In the States, fireworks usually represent the end of a holiday—the last bangs and whistles before the hangover kicks in. In Bilbao, the nightly 10:30 show is just the start of the night’s entertainment—the big concerts don’t even begin until 12:30. Even the Guggenheim has a late show, opening from 11 p.m. until 2 a.m. for four nights of Aste Nagusia.
The Basques still love their music and dancing, too. On Sunday afternoon, I was in the Museo Vasco on Plaza Unamuno, desperately trying to take in the earnest exhibits about Iron Age implements, traditional Basque shepherding techniques, and the many and varied uses for sheep horns, when the museum’s atmospheric sound effects (baaaah) were interrupted by the sounds of music from the street below. Even the museum guard couldn’t bear to stare at the dioramas for a moment longer, cracking the window to peek down at the living embodiment of Basque culture. On the street, standing outside a bar, multitasking pipe-and-drummers sipped vermouth and chewed on salchichas while a male voice chorus circled and sang. Once the host bar’s tribute was exhausted, the pipers signaled that it was time to head to the next corner for another impromptu performance.
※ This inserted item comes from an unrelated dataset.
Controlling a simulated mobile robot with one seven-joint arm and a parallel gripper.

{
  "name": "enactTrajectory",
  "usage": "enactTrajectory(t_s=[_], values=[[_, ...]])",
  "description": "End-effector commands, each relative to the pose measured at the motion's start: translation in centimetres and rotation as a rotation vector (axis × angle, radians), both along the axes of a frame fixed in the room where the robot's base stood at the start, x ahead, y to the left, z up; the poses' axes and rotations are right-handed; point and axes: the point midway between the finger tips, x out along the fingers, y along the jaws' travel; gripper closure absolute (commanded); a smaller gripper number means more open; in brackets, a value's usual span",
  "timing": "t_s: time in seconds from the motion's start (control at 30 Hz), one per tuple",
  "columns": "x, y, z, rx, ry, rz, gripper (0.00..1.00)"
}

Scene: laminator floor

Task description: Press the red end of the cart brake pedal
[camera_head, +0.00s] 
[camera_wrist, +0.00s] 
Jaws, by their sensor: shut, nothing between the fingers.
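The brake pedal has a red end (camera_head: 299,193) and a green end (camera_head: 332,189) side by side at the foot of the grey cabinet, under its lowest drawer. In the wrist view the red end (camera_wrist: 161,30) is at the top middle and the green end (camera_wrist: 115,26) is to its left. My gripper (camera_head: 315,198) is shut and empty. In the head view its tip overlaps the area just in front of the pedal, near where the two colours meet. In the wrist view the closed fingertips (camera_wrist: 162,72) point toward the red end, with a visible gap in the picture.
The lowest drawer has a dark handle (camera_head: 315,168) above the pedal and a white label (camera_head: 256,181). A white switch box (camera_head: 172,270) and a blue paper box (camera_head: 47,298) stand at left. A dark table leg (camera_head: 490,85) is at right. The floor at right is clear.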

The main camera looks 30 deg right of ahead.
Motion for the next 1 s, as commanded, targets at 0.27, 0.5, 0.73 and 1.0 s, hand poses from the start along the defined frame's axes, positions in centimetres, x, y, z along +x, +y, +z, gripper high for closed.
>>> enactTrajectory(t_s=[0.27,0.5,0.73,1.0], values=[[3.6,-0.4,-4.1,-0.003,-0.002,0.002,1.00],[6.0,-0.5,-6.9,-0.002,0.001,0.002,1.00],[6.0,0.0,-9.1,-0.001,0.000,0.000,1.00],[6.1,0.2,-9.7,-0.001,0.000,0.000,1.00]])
Every day, groups performing styles of traditional regional music known as trikitrixa, alboka, and gaita tour the original seven streets of the Casco Viejo. Although some, especially the choral groups, tend to be dominated by graybeards, others are composed of twentysomething scenesters. Here and in the dances of the Basque Country performed every evening in the Plaza Nueva, I was shocked by how hip the artists were. Several of the young women playing medieval music on authentic instruments or dancing a jota had facial piercings; the guys with bells tied round their knees doing the sword dance while wearing big goofy red berets were cool kids with tattoos and novelty sideburns. In the Basque Country these days, it seems, it’s hip to be square.